UNIVERSITY PARK, Pa. — 2013 was shaping up to be a great year for Simao Hamilton Yala. He was playing professionally for the junior handball team in his home country of Angola when the senior team called his number.
Soon after, as one goalie parted ways, he jumped in to fill the spot. And, at the coach’s request, that’s where he stayed.
Yala quickly propelled his team to qualifying for the International Handball Federation World Men’s Handball Championships, a once-in-a-lifetime opportunity to compete for the world title.
But, as his team entered the tournament, Yala wasn’t guarding the net. Something better had come up.
Yala took advantage of a scholarship to continue his education in the U.S. He joined Penn State Abington before heading to University Park, where he’s a senior majoring in mining engineering in the College of Earth and Mineral Sciences (EMS).
Yala calls it “the year of D” because of all the decisions he faced. He remembers his mother, Ana Cassua, who knew his love of the game, pleading with him to get a quality education.
“I had to decide to stay home and play handball or come to Penn State to get an education,” Yala said. The U.S. is one of the best countries in the world. My mom cried because she knows that I really love handball. She said ‘please, go get an education. Then you can do whatever you want. But, please, first get an education.’ ”
Yala is one of many EMS students to have played on the team.
Growing a sport at Penn State
As things were beginning for Yala, so was the club sport handball at Penn State. That’s thanks to two members of EMS.
Academic adviser Michael Gordon, who played soccer for Seton Hall, helped found the club in 2012 after the London Olympics generated interest in the sport. The assistant coach and former player who fell in love with the game has seen the program grow from “four guys throwing a ball around the gym, not knowing the rules” to competitive teams of about 120 men and 30 women.
This season, the women’s team won its first national championship in its inaugural season and the men’s team, now in its fifth season, won its regular season conference title and made the Elite 8.

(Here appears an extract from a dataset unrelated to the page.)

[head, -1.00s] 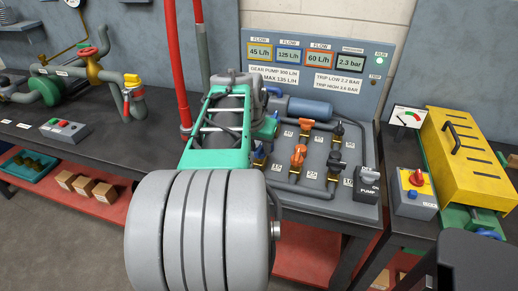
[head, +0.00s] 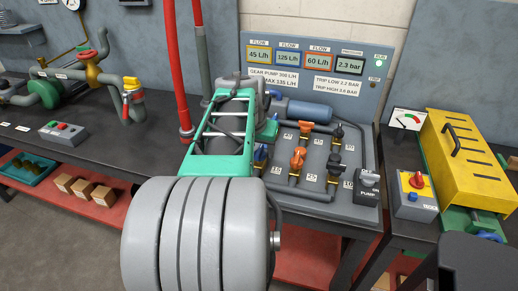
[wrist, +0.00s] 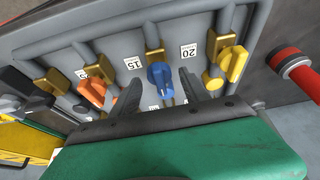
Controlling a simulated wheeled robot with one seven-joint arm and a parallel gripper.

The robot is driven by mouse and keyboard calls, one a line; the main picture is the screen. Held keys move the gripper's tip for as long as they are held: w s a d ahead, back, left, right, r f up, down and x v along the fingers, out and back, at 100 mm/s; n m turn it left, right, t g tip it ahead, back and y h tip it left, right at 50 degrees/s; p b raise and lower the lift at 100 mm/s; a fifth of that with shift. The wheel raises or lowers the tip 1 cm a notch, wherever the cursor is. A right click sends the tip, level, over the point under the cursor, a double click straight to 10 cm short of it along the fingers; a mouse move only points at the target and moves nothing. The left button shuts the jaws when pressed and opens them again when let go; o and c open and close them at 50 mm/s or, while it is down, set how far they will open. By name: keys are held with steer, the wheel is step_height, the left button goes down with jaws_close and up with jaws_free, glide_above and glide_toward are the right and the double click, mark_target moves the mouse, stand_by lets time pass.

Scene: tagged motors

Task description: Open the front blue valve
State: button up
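The front blue valve has a blue handle (wrist: 161,82) on a brass body, set on a grey pipe; it shows near the middle of the wrist view. In the head view its handle (head: 261,156) shows just right of my green arm link, partly hidden. My gripper (wrist: 160,86) is open, one dark finger on each side of the blue handle, with visible gaps to both. The fingertips are close to the handle; I cannot tell whether they reach past it. My arm hides the gripper in the head view.
An orange handle (wrist: 92,90) stands left of the blue one and a yellow handle (wrist: 232,64) right of it in the wrist view. The pump switch (head: 368,186) is at the panel's right. A red pipe (head: 176,70) rises behind my arm.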

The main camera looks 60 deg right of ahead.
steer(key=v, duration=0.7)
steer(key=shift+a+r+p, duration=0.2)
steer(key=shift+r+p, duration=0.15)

Gordon said although there is a bump in excitement after each Olympics, few in the U.S. know much about the game. Most who enter the club at Penn State adapt their skills from football, soccer or basketball.
“The way we try to describe it to people is it’s like water polo on land or soccer with your hands,” said Gordon, who this past weekend was named Most Valuable Goalie for Division I at the U.S. Open Handball Championships in Myrtle Beach, South Carolina. “That’s the best first description that we can give.”

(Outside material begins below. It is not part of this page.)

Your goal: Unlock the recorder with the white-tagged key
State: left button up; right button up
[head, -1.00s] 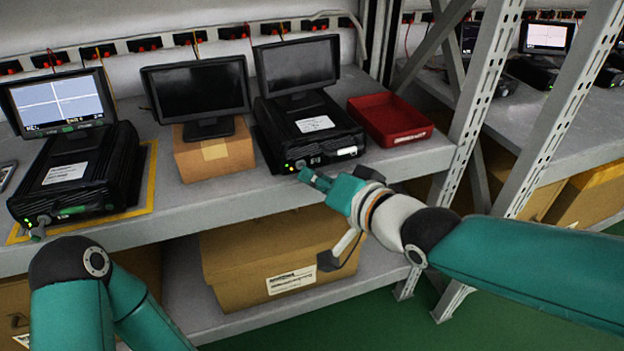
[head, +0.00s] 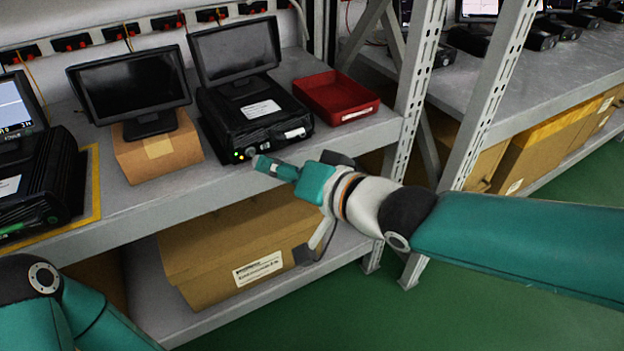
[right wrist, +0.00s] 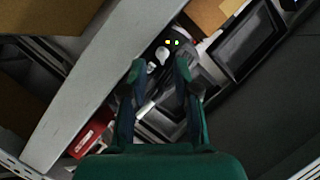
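A black recorder (head: 262,112) with a dark screen above it sits on the upper shelf, with small yellow and green lights at the left of its front. My right gripper (head: 266,166) is just in front of that face, close to the lights. In the right wrist view its two fingers (right wrist: 159,70) are apart, with the recorder's lit front beyond them. A small pale rounded shape (right wrist: 162,55) shows between the fingertips; I cannot tell whether it is a key, a tag or the lock. No white-tagged key can be made out. My left gripper is out of view.
A red tray (head: 338,98) stands right of the recorder. A dark monitor (head: 132,88) on a cardboard box (head: 158,155) stands left of it. Another recorder (head: 45,185) is at the far left. A large carton (head: 235,240) sits below. A metal upright (head: 415,90) rises at right.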

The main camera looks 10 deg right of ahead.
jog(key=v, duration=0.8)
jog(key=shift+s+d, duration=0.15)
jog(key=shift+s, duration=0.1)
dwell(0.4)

Handball is a fast-paced, high-scoring indoor game where players attempt to toss a ball that’s larger than a softball into indoor-soccer-sized nets. Because the game allows for some contact, similar to basketball, and games feature dozens of scored goals, it’s gained popularity at Penn State and elsewhere.
Head coach Thomas Lauvaux, who is an associate research professor of meteorology and atmospheric science, also has a hand in the team’s success. Lauvaux played regionally in France before switching to volleyball while a postdoctoral researcher at Penn State because he found little interest in the sport here.
Lauvaux found out about the club and jumped at the chance to get involved. Originally, he wanted to play but he found that, because of his knowledge of the game, coaching is where he would have the most impact.
“Initially, it was just a little club. We were trying to get a team together that could show up at the next game and not look bad. We weren’t even worried about competing,” said Lauvaux, who was named Coach of the Year for the 2015-16 season. “Now it's on another level. I think about practice, what the focus is going to be, the weak spots I noticed in the last tournament.”
Opportunity for growth
Yala spent a couple years at Penn State before finding the handball team, relinking him to a sport he fell in love with as a child. He’s not competing for a world title but he’s helping a team grow as he does the same for his career. He traded athletic accolades for academic achievements, but in some ways those two intersect. Both require hard work for the rewards.
“If you practice and work hard you can get everything you want,” Yala said. “We can be one of the best teams in the country, if we put the work in.”
He’s been able to advance his education while remaining close to the sport. After all, he says, college is more than just an education.
“It isn’t just about the degree,” Yala said. “It’s about the experiences that you accumulate throughout the years, whether it be clubs you join, students you meet or faculty who engage you. That’s what I love about Penn State.”